The strong relief rally in Cardano (ADA) is facing profit-booking near $0.37. The overbought levels on the RSI point to a minor correction or consolidation in the short term.
The ADA/USDT pair could turn down and slump to the 20-day EMA ($0.30). If buyers want to continue the recovery, they will have to defend this level aggressively. If the price bounces off the 20-day EMA with strength, it will increase the likelihood of a break above $0.37. The pair could then continue its northward march toward $0.44.
This positive view could invalidate in the near term if the price turns down and plummets below the moving averages. Such a move will imply that bears are back in command.
Polygon (MATIC) touched the $1.05 overhead resistance level on Jan. 14 but the long wick on the candlestick indicates that the short-term traders may have booked profits.
Buyers again tried to overcome the obstacle on Jan. 16 but the bears thwarted their attempts as seen from the long wick on the candlestick. The sellers will try to pull the price down to the moving averages, which is an important level to watch out for.
If the price springs back from the moving averages, it will indicate that lower levels are attracting buyers. The bulls will then try to kick the price above $1.05. If they succeed, the MATIC/USDT pair could surge to $1.30.
On the contrary, if the price collapses below the moving averages, it will suggest that the pair may remain inside the $0.69 to $1.05 range for a while longer.

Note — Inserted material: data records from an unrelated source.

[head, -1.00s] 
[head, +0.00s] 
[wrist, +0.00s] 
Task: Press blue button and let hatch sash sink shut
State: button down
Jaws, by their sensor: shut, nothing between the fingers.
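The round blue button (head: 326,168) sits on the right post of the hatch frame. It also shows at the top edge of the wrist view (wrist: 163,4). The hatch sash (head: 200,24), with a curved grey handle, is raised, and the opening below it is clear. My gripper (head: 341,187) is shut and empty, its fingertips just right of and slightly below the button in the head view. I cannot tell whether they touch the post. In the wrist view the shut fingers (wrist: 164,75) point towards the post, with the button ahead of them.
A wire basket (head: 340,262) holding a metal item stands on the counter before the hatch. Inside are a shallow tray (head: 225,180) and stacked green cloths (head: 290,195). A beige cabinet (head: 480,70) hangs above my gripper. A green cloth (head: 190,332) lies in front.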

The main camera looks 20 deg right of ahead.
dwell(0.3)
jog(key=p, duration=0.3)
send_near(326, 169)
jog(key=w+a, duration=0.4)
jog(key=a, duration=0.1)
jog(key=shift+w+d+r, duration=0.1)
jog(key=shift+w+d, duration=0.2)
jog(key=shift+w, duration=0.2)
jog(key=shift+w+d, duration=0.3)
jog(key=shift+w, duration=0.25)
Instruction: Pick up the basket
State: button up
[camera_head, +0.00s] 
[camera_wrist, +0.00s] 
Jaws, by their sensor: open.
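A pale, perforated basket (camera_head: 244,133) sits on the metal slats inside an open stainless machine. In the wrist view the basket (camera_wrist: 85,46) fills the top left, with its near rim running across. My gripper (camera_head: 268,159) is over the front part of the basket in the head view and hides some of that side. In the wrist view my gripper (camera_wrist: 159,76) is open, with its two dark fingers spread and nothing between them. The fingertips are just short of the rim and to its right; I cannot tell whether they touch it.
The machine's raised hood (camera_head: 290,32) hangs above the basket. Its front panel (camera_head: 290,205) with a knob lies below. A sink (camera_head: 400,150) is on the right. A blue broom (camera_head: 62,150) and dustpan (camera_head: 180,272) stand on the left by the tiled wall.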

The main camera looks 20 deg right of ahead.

Polkadot (DOT) skyrocketed above the downtrend line on Jan. 14 but higher levels seem to have attracted selling as seen from the long wick on the day’s candlestick.
The DOT/USDT pair formed an inside-day candlestick pattern on Jan. 15, which resolved to the downside on Jan. 16. This suggests that the failure to sustain above the downtrend line may have tempted short-term traders to book profits.
The first support on the downside is $5.40 and below that is the 20-day EMA ($5.10). If the price rebounds off this zone, the bulls may again try to push and sustain the pair above the downtrend line. The bullish momentum could pick up above $6.50 while the bears may be back in control if the pair dives below the moving averages.